At the same time, I am a realist. Bard and the Sox could not have predicted Andrew Bailey was going to go down–at least not this early in the season for this long. Bailey’s injury changes the dynamic in the Red Sox bullpen. I get that. As much as I’d like to, I’m not going to jump on the ‘Bard must be the closer’ bandwagon after three games, two of which the bullpen effectively blew. Could Bard end up closing games due to poor performance by some combination of Aceves/Melancon/Morales/Vincente Padilla? Absolutely. I’m just not ready to make that determination quite yet.

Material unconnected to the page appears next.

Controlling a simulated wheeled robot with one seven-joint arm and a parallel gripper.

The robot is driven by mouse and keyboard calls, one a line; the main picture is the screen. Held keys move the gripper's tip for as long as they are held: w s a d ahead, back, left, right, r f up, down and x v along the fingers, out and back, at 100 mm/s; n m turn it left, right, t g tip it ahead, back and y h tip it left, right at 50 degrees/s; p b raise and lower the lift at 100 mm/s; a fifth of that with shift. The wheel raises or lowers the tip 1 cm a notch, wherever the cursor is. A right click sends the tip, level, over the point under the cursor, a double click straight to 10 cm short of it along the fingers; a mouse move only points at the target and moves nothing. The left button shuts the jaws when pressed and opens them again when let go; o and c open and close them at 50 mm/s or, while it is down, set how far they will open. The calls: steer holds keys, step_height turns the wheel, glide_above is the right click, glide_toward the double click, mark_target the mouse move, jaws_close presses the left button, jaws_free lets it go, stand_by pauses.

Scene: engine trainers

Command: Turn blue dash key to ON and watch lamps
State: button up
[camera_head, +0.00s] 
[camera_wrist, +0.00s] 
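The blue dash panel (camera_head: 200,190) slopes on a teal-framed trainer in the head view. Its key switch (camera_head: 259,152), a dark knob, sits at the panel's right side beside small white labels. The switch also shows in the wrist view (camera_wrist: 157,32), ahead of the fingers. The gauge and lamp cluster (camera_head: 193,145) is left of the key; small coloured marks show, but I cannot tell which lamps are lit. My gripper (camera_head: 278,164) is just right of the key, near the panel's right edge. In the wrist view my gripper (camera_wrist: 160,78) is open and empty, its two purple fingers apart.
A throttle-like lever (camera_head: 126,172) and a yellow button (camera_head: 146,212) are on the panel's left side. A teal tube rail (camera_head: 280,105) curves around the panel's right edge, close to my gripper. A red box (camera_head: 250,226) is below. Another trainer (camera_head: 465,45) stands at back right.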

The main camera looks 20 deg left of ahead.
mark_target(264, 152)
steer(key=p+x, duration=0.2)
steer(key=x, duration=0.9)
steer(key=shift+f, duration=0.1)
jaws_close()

Finally, keep this in mind–we do not know if Bard can close. I’m sorry, but we don’t. He is the same guy who imploded down the stretch in 2011 for the Red Sox. He lost his ability to throw strikes consistently due to a poor arm slot. His pitches flattened, and he was hit hard. Do not be the individual that advocates for Bard being moved to the closer role simply because he is different than the current cast of hopefuls.

What we do know is that he create swings and misses, something that is sorely lacking in the bullpen right now (Morales aside). If and when he is shifted out of the rotation and back to the bullpen, it will be because his ability to avoid contact in late inning, high leverage situations–not because he is the elixir to all problems that ail the Olde Towne Team.